Which leads to an interesting contrast. The guidelines for running an “Outside the Tent” piece, which is critical of the paper, state the following:
These pieces must deal with facts and be supported by evidence. Reasoned opinion is fine. Please don’t repeat rumors or offer speculation on matters that can’t readily be verified with a reasonable degree of certainty.
Evidently the L.A. Times imposes a higher standard for criticism of the paper than it does for criticism of John Roberts.
In any event, Turley’s op-ed was silly to begin with. The reasons are set forth in the extended entry.
Roberts repeatedly explained during the confirmation hearings for his current judgeship that he would be able to apply the law — including Roe v. Wade — regardless of any personal beliefs he might have. For example, in Vol. 1 of his hearings at p. 419, Roberts responded to a question by saying:
The Supreme Court’s decision in Roe is binding precedent, and if I were to be confirmed as a circuit judge, I would be bound to follow it, regardless of any personal views. Nothing about my personal views would prevent me from doing so.
(My emphasis.) Roberts had similar responses at pages 427-429 and 433.
If Roberts feels bound to follow proper legal principles in applying Roe as a lower-court judge, there is no reason to believe that he would not feel bound by proper legal principles in ruling on the validity of Roe as a Supreme Court Justice.
In addition, ruling out Roberts as a nominee because he is a Catholic would not only be wrong, it would go against the Constitution. I can’t say it any more eloquently than Ninth Circuit Judge (and Catholic) John T. Noonan already has. When pro-abortion activists asked Judge Noonan to recuse himself from a case implicating abortion rights, Noonan rejected the request in a brief and thoughtful opinion. Here is Judge Noonan’s order denying the recusal request:
The Constitution of the United States, Article VI, provides: “no religious Test shall ever be required as a Qualification to any Office or public trust under the United States. ” The plaintiffs in this petition for rehearing renew their motion that I recuse myself because my “fervently-held religious beliefs would compromise [my] ability to apply the law.” This contention stands in conflict with the principle embedded in Article VI.

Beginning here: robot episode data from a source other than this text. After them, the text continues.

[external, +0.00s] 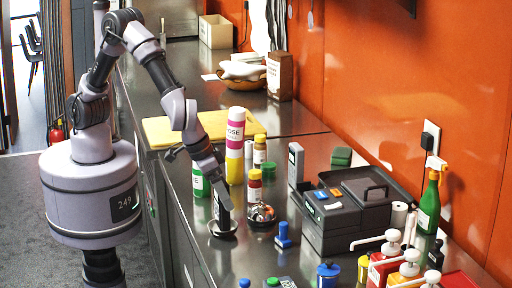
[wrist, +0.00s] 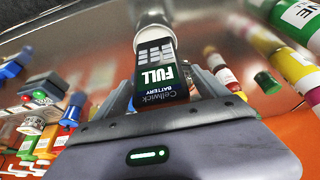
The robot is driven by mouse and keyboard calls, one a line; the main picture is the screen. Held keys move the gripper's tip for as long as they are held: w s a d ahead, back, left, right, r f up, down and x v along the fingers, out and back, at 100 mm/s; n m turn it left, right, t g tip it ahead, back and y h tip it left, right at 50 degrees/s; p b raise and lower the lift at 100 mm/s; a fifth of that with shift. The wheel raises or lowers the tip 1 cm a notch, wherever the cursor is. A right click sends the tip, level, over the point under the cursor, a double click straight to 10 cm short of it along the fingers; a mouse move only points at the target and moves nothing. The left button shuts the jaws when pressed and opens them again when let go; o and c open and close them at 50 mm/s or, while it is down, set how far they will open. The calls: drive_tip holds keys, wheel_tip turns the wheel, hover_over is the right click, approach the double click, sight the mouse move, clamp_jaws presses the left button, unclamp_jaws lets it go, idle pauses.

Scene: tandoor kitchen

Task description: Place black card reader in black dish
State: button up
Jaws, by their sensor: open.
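A black block, which I take as the black card reader (external: 223,212), stands upright at the round dark dish (external: 222,234) near the counter's front edge. In the wrist view the card reader (wrist: 158,68) shows white key-like squares and a label reading FULL and Cellwick BATTERY. My gripper (external: 220,190) points down at it from above, with fingers open on both sides of its upper end. In the wrist view the fingers (wrist: 165,88) flank it. Its lower end appears within the dish's rim; the exact contact is hidden.
A second dish with small items (external: 262,214) sits just right. A green-labelled can (external: 201,183), a pink-and-yellow bottle (external: 235,145) and a red-labelled jar (external: 255,187) crowd behind. A grey upright device (external: 295,165), a blue stamp (external: 283,235) and a dark register (external: 345,215) stand right.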

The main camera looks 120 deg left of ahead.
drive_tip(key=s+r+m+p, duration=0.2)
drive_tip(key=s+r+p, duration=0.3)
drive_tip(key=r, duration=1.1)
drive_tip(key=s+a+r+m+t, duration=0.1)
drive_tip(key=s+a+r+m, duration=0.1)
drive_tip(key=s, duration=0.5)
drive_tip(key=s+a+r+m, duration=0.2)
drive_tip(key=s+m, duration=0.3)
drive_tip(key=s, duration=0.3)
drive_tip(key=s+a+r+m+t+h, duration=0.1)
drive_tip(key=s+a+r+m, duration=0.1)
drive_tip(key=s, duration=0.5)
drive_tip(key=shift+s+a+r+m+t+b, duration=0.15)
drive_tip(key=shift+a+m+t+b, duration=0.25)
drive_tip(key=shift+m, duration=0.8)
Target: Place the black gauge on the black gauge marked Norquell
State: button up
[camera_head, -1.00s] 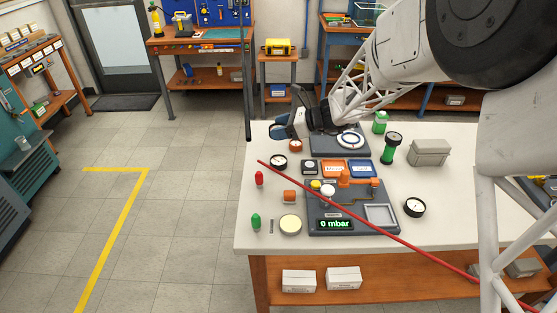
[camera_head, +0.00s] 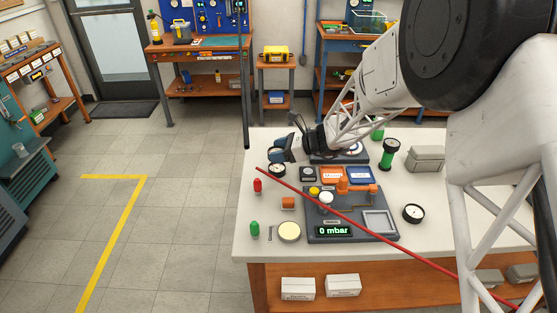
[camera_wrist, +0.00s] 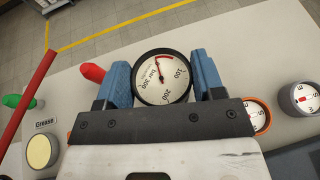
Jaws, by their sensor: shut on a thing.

It is a matter of public knowledge that the Catholic Church, of which I am a member, holds that the deliberate termination of a normal pregnancy is a sin, that is, an offense against God and against neighbor. Orthodox Judaism also holds that in most instances abortion is a grave offense against God. The Church of Jesus Christ of Latter-Day Saints proscribes abortion as normally sinful. These are only three of many religious bodies whose teaching on the usual incompatibility of abortion with the requirements of religious morality would imply that the plaintiffs’ business is disfavored by their adherents. See Theresa V. Gorski, Kendrick and Beyond: Re-establishing Establishment Clause Limits on Government Aid to Religious Social Welfare Organizations, 23 Colum. J. l. & Soc. Probs. 171 (1990). If religious beliefs are the criterion of judicial capacity in abortion-related cases, many persons with religious convictions must be disqualified from hearing them. In particular, I should have disqualified myself from hearing or writing Koppes v. Johnston, 850 F.2d 594 (9th Cir. 1988), upholding the constitutional rights of an advocate of abortion.

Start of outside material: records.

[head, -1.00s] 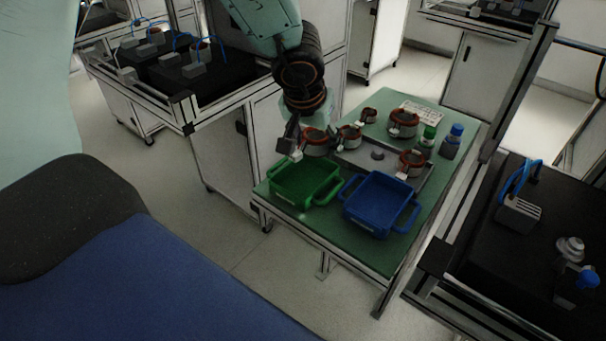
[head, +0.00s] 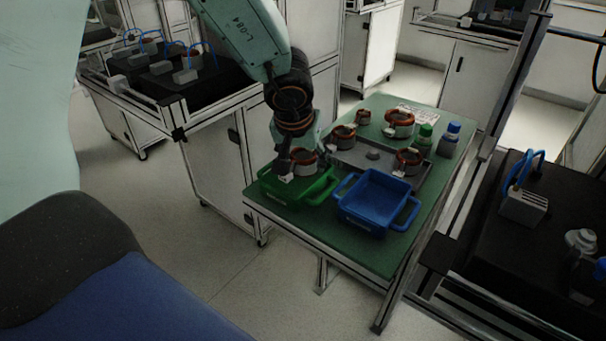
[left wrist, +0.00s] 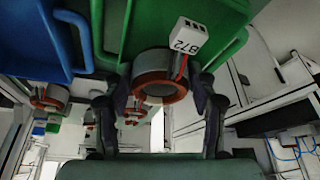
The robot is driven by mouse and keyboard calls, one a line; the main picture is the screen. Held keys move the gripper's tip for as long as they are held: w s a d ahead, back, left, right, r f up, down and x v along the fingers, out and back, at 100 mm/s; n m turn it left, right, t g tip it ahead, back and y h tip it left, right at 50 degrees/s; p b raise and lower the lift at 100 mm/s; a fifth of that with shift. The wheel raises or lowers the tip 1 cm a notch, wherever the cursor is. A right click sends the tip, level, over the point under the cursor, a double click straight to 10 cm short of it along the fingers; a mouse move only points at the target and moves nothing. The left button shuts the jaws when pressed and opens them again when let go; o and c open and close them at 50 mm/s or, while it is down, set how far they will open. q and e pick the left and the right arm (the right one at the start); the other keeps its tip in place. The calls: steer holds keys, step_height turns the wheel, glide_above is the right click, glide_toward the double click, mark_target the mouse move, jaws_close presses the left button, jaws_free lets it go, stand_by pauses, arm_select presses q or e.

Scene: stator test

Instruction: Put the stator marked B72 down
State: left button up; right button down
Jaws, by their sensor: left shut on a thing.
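My left gripper (head: 291,165) is shut on a stator (head: 304,160), a copper-red ring with a grey body. In the left wrist view the stator (left wrist: 158,76) sits between the two fingers, and its white tag reads B72 (left wrist: 188,38). The gripper holds it over the back part of the green tray (head: 313,196). The green tray also fills the top of the left wrist view (left wrist: 235,15). I cannot tell whether the stator touches the tray's floor. My right gripper is not in view.
A blue tray (head: 377,204) stands just right of the green one on the green table (head: 387,255). Several other stators, such as one at the back (head: 399,121), stand behind, some around a grey plate (head: 355,153). A green-capped bottle (head: 424,135) and a blue-capped bottle (head: 450,140) are at right.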

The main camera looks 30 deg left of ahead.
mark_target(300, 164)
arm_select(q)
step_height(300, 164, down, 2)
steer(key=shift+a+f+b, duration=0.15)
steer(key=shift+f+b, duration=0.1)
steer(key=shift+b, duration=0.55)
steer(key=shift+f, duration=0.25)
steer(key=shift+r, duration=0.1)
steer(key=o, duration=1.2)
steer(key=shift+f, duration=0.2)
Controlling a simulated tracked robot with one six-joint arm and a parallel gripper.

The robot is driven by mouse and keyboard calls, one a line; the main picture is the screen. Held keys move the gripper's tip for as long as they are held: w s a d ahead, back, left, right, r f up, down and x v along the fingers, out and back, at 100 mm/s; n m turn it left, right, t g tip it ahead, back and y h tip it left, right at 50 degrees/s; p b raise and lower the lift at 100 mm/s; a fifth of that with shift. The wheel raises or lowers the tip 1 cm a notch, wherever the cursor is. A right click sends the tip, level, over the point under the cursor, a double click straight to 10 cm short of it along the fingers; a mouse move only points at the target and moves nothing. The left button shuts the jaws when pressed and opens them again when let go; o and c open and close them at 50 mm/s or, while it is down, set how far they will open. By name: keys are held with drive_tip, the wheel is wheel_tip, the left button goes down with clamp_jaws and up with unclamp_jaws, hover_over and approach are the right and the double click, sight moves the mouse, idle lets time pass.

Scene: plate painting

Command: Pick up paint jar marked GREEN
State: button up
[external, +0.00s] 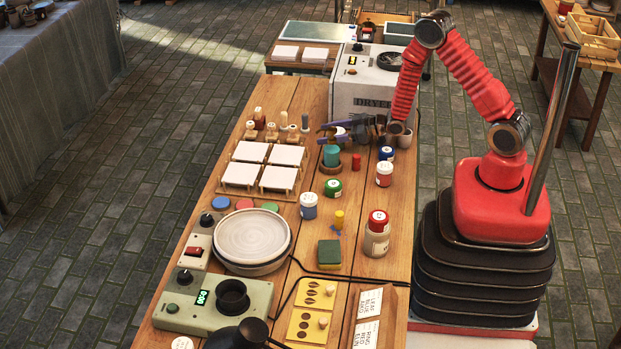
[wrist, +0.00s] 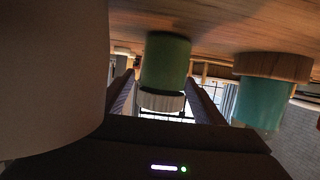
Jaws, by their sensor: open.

True, the plaintiffs qualify my beliefs as “fervently-held” as if to distinguish my beliefs from those that might be lukewarmly maintained. A moment’s consideration shows that the distinction is not workable. The question is whether incapacitating prejudice flows from religious belief. The question is to be judged objectively as a reasonable person with knowledge of all the facts would judge. Moideen v. Gillespie, 55 F.2d 1478, 1482 (9th Cir. 1995). As long as a person holds the creed of one of the religious bodies condemning abortion as sinful he must be accounted unfit to judge a case involving abortion; the application of an objective, reasonable-person standard leads inexorably to this conclusion if the plaintiffs’ contention is supportable. No thermometer exists for measuring the heatedness of a religious belief objectively. Either reli gious belief disqualifies or it does not. Under Article VI it does not.
The plaintiffs may object that the disqualification applies only to cases involving abortion; they are not disqualifying Catholics, Jews, Mormons and others from all judicial office. This distinction, too, in unworkable. The plaintiffs are contending that judges of these denominations cannot function in a broad class of cases that have arisen frequently in the last quarter of a century. The plaintiffs seek to qualify the office of federal judge with a proviso: no judge with religious beliefs condemning abortion may function in abortion cases. The sphere of action of these judges is limited and reduced. The proviso effectively imposes a religious test on the federal judiciary.
P.S. Beldar has more.
UPDATE: Prof. Bainbridge says:
Patterico thus errs in commenting on this issue, IMHO, by conflating the standards by which senators make their assessments in the exercise of their Constitutional role to give advice and consent to judicial nominees and those by which judges must recuse themselves in the context of specific cases. Hence, Judge Noonan’s eloquent refusal to recuse himself from abortion cases, which Patterico quotes, strikes me as inapposite.
It strikes me as perfectly apposite. I’ll let you, the reader, decide who is right: Prof. Bainbridge, or me.
UPDATE x2: This New York Times piece quotes Turley as saying that he got his account of the meeting straight from Durbin. This may reveal Turley’s grossest error yet: believing Durbin.